Une nuit sans fin

(c) Anthony Devaux

Dans le cadre du Prix Théâtre 13, qui met en avant les jeunes metteur.se.s en scène et les compagnies émergentes, Zone Critique a vu, en ce jour de défilé de Pride, Uprising, une écriture collective sur le soulèvement de Stonewall, à l’origine de la lutte moderne pour les droits LGBTQIA+ et de toutes les Pride. Un spectacle énergique et émouvant qui réussit à traduire au plateau la ferveur de la nightlife queer, la persécution qui l’a accablée, et la flamme de leur révolte.

L’histoire d’une révolte

Comment représenter l’histoire d’un soulèvement ? L’histoire « d’une nuit qui ne finit jamais » ?  Une histoire méconnue et jamais enseignée, à l’opposé pourtant de son importance cardinale pour sa communauté : cette histoire, c’est celle du Stonewall Inn, bar LGBTQIA+ clandestin de Greenwich Village, et de sa communauté (pour l’essentiel jeune et pauvre) persécutée par la police en ce mois de juin 1969, qui se rebelle contre les discriminations inscrites dans la loi et la violence homophobe, raciste, sexiste, au cours d’une, puis de six nuits d’émeute consécutives. Un soulèvement commémoré et célébré chaque année par la Pride (dont le défilé parisien a eu lieu hier), un symbole de la lutte pour les vies et les droits de toutes les communautés homosexuelles et queers. Comment rendre présente, sur scène, cette nuit et ce qu’elle représente dans l’histoire de ces luttes, dans leur imaginaire, notamment dans ce qu’elle a d’éminemment collectif ?

Uprising tente une approche kaléidoscopique, où ce que vit chaque personnage est une porte d’entrée sur l’événement global.
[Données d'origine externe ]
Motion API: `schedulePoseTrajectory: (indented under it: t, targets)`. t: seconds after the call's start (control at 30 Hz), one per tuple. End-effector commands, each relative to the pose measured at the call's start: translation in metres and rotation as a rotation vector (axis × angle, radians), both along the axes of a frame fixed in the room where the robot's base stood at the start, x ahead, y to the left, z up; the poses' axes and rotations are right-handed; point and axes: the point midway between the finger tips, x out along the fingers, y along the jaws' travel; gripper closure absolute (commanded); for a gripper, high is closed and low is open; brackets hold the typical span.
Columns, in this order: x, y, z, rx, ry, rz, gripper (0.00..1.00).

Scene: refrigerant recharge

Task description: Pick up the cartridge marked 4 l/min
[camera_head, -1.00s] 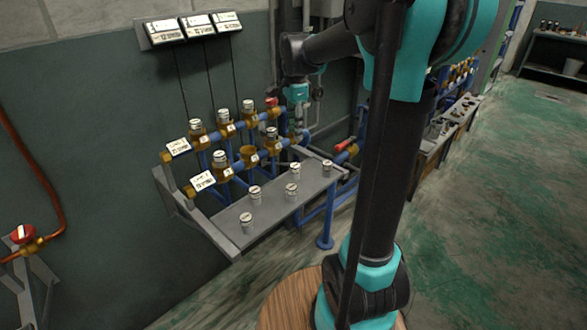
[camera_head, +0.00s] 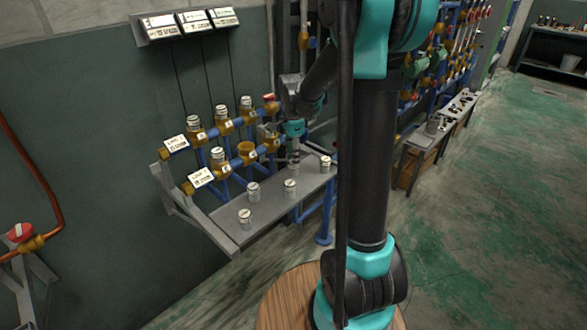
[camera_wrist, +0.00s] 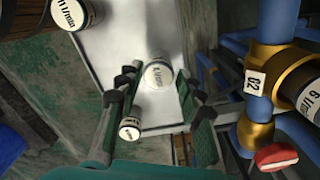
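Several small grey cartridges with white caps stand on the grey shelf (camera_head: 225,222): a front one (camera_head: 245,217), one behind it (camera_head: 254,192), a middle one (camera_head: 290,187) and a right one (camera_head: 325,165). Their marks are unreadable in the head view. My gripper (camera_head: 294,166) points down over the shelf among them. In the wrist view my gripper (camera_wrist: 160,88) is open, its fingers on either side of a white-capped cartridge (camera_wrist: 157,75). That cap reads "l/min", but its number is unclear. Contact cannot be told. A smaller-looking cartridge (camera_wrist: 130,128) shows near the left finger.
Blue pipes with brass fittings (camera_head: 247,153) and seated cartridges (camera_head: 218,157) run behind the shelf. In the wrist view a brass fitting (camera_wrist: 270,85) and red handle (camera_wrist: 276,157) lie right of the fingers. A cartridge (camera_wrist: 75,14) marked in l/min is at top left.

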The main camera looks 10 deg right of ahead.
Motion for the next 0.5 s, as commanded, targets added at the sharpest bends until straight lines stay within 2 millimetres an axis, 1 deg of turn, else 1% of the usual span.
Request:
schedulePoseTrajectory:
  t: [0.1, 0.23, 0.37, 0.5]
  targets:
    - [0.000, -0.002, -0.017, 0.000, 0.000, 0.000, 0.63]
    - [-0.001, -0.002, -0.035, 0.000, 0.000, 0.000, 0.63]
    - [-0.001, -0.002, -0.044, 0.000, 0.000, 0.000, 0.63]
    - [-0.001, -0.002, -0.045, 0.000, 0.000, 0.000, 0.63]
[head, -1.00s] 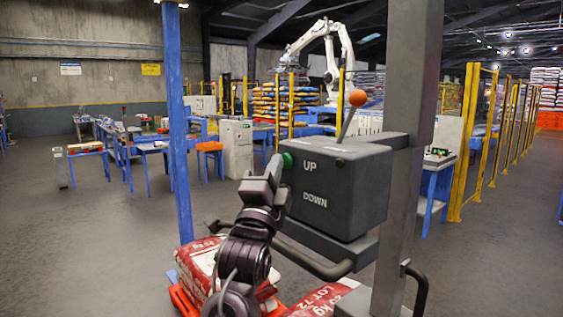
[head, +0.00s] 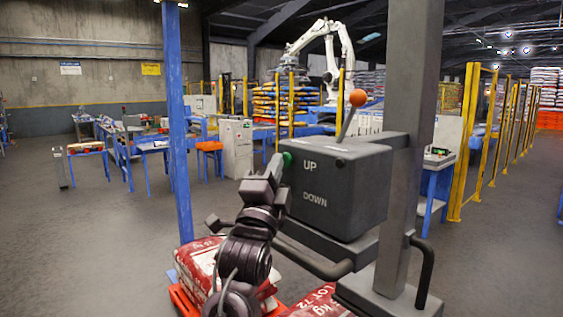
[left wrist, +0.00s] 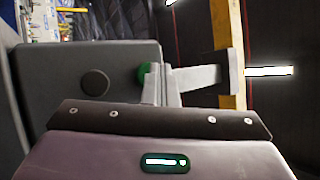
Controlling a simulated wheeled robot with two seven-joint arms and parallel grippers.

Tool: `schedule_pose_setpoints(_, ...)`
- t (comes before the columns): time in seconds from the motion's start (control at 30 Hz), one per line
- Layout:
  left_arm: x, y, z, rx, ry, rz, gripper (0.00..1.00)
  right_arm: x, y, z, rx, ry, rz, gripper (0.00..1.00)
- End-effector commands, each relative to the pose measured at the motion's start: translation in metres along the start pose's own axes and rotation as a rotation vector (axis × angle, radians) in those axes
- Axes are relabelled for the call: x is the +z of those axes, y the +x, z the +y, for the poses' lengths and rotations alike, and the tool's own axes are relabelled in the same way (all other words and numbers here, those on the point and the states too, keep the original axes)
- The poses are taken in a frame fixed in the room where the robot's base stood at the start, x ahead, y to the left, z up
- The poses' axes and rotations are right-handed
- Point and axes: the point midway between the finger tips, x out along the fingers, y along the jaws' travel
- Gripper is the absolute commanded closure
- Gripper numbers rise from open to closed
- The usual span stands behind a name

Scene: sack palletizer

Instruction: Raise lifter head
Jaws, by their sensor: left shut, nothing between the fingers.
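A dark grey control box (head: 340,185) marked UP and DOWN is fixed beside a grey post (head: 410,130). Its green button (head: 287,159) by UP also shows in the left wrist view (left wrist: 144,72). My left gripper (head: 279,163) is shut and empty, its fingertips right at the green button; the tips partly cover it, and I cannot tell how far it is pressed. A dark round button (left wrist: 95,83) stands out on the box in the left wrist view. A dark plate (head: 385,292) with a side handle (head: 427,270) sits low on the post. My right gripper is out of view.
Red and white sacks (head: 203,262) lie on an orange pallet (head: 185,300) below. A lever with an orange ball (head: 358,98) rises from the box. A blue post (head: 176,120) stands left. Yellow fence posts (head: 465,140) line the right; open floor lies at left.

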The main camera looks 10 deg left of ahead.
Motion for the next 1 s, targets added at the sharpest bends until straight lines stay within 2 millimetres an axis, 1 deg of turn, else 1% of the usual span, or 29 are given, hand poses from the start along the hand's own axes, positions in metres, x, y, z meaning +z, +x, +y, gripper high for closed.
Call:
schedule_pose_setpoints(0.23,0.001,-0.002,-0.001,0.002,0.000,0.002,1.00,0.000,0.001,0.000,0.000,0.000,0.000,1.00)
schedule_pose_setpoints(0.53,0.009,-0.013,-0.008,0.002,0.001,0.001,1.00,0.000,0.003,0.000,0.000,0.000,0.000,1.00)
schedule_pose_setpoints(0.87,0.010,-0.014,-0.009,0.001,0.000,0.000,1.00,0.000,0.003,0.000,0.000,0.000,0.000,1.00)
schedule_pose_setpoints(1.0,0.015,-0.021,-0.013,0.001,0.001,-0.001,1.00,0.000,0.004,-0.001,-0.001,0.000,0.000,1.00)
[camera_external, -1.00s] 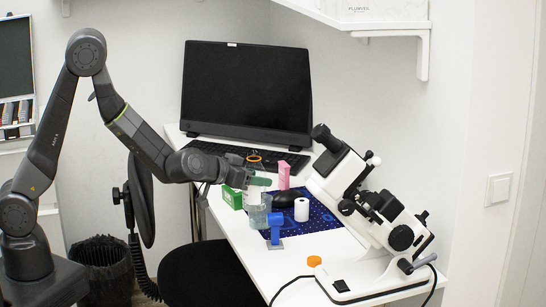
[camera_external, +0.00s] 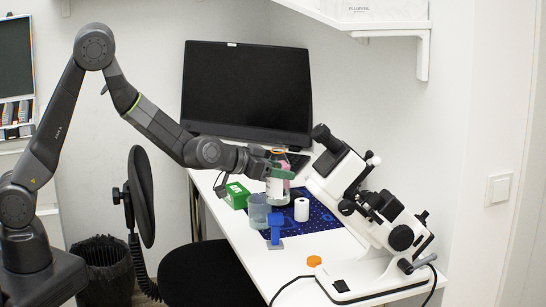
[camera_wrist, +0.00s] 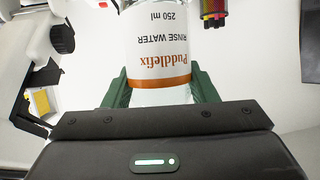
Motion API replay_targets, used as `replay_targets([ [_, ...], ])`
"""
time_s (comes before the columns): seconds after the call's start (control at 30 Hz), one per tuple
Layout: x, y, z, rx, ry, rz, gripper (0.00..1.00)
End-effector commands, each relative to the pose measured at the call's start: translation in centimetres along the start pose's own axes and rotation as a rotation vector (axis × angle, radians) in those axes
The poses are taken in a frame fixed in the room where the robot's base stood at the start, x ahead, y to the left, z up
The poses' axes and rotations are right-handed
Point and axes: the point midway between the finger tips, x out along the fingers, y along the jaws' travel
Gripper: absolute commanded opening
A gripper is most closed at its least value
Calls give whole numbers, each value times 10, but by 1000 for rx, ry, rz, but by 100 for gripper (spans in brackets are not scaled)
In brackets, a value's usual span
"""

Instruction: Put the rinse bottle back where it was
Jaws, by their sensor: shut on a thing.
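The rinse bottle (camera_wrist: 158,45), clear with a white and orange "Puddlefix rinse water" label, stands between the green fingers of my gripper (camera_wrist: 160,92) in the wrist view. My gripper is shut on it. In the external view the bottle (camera_external: 275,187), with an orange ring at its top, is over the desk behind the clear bluish beaker (camera_external: 259,211). My gripper (camera_external: 283,170) grips its upper part from the left. The bottle looks roughly upright. Its base is partly hidden, and I cannot tell whether it touches the desk.
A green box (camera_external: 236,196) stands left of the beaker. A white roll (camera_external: 301,210) and a blue stand (camera_external: 276,231) are in front, around the dark blue mat (camera_external: 318,221). The white microscope (camera_external: 365,210) fills the right side. A monitor (camera_external: 247,92) stands behind. An orange cap (camera_external: 314,261) lies near the front.

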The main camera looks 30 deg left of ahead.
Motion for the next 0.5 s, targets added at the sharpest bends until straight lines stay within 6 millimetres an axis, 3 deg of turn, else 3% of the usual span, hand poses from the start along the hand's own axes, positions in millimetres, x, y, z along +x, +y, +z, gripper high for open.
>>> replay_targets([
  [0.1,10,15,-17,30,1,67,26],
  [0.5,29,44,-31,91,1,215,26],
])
C’est tout le défi relevé par la compagnie Pay it no mind et le metteur en scène Denis Boyer, sélectionnés pour le Prix Théâtre 13 – Jeunes metteur.se.s en scène. Tout d’abord, par une écriture collective, autant inspirée de témoignages et de récits d’époque que d’explorations personnelles actuelles, ensuite, et peut-être surtout, à travers leurs corps – des corps dansants, palpitants et brillants pour mieux rendre palpable et vivante la réalité de cet événement vieux de plus d’un demi-siècle. La pièce alterne ainsi scènes dialoguées, passages chorégraphiées et chantés, et prises de paroles individuelles dans un ensemble dynamique sans temps mort : Uprising tente une approche kaléidoscopique, où ce que vit chaque personnage est une porte d’entrée sur l’événement global, avant de se fondre dans une puissance commune qui émerge de la masse des subjectivités individuelles prises dans une situation partagée. Dans ces moments de vie, les comédien.ne.s se révèlent tou.te.s extraordinairement touchant.e.s, du fabuleux duo d’amis gays racisés à la conquête de la nuit, aux fièr.e.s drags queen et queer à l’avant-poste du soulèvement, en passant par celui qui fêtait ses 18 ans et sa première fois cette nuit-là…

(c) Anthony Devaux

Un formidable tumulte né dans la fête

Uprising emprunte aux codes des performances queer. Sommes-nous au théâtre ou devant la scène d’un drag show ? La frontière se dissipe et c’est tant mieux.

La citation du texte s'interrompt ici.